From the listing below, select every line where the word "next" appears.

Material
------------------------
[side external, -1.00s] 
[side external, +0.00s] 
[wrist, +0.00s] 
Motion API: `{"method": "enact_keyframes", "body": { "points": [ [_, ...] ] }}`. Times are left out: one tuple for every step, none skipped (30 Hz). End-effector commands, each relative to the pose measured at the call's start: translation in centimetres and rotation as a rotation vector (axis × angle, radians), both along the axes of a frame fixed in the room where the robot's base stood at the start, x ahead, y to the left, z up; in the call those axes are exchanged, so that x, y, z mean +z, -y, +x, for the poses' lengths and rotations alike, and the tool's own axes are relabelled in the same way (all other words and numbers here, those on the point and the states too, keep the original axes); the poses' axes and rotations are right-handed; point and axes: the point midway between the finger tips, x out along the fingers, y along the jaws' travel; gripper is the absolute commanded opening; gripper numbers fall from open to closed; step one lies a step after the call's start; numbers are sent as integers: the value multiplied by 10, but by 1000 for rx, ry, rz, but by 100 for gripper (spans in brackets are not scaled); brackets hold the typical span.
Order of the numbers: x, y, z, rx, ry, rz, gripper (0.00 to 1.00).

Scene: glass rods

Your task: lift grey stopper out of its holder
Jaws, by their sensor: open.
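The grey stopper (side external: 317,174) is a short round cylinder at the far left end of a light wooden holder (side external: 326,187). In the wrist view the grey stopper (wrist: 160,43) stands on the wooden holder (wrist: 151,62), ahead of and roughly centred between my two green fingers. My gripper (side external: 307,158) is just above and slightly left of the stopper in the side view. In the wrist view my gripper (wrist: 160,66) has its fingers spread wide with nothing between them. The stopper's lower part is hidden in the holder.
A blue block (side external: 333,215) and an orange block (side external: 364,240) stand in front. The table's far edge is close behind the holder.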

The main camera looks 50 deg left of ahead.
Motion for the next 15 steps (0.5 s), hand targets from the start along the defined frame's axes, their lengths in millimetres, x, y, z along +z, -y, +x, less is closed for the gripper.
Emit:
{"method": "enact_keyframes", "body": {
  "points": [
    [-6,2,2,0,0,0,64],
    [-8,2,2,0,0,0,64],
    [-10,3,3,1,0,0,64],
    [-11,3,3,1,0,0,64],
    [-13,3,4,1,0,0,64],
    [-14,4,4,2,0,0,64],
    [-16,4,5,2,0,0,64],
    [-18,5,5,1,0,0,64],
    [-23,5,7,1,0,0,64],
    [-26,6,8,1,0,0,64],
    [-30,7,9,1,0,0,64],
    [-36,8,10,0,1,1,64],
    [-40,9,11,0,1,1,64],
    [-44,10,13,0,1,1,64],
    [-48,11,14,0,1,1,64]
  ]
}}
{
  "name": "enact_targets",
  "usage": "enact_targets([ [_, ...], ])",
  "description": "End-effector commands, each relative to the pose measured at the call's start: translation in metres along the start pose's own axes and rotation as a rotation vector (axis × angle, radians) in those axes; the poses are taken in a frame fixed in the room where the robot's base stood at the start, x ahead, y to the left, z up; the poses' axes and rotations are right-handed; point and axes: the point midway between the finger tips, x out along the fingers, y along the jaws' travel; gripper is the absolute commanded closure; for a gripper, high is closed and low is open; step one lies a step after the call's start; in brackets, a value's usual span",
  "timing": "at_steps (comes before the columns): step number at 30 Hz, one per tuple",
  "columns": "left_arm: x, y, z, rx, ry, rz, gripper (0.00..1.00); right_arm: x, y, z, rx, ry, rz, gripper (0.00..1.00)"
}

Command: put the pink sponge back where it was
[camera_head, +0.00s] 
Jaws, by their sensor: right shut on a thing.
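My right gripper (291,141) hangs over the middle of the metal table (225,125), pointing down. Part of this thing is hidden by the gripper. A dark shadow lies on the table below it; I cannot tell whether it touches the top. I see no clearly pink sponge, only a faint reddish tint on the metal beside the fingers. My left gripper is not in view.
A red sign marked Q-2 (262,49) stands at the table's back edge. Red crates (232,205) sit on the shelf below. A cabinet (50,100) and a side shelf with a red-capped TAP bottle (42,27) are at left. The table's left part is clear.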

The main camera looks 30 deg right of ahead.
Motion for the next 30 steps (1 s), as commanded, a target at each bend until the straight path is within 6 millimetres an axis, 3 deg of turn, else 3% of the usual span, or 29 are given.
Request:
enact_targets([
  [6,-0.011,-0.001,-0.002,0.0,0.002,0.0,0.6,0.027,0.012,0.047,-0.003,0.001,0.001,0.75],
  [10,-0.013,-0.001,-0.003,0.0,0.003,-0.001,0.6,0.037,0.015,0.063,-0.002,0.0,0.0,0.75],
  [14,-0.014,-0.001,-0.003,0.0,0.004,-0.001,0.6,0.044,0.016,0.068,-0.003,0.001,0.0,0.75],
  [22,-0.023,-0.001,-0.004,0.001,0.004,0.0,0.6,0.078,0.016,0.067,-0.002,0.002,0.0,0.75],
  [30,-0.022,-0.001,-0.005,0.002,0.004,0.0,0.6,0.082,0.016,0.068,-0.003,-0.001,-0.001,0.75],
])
------------------------
The completed task
Motion for the next 15 steps (0.5 s), hand targets from the start along the defined frame's axes, their lengths in millimetres, x, y, z along +z, -y, +x, less is closed for the gripper.
Motion for the next 30 steps (1 s), as commanded, a target at each bend until the straight path is within 6 millimetres an axis, 3 deg of turn, else 3% of the usual span, or 29 are given.

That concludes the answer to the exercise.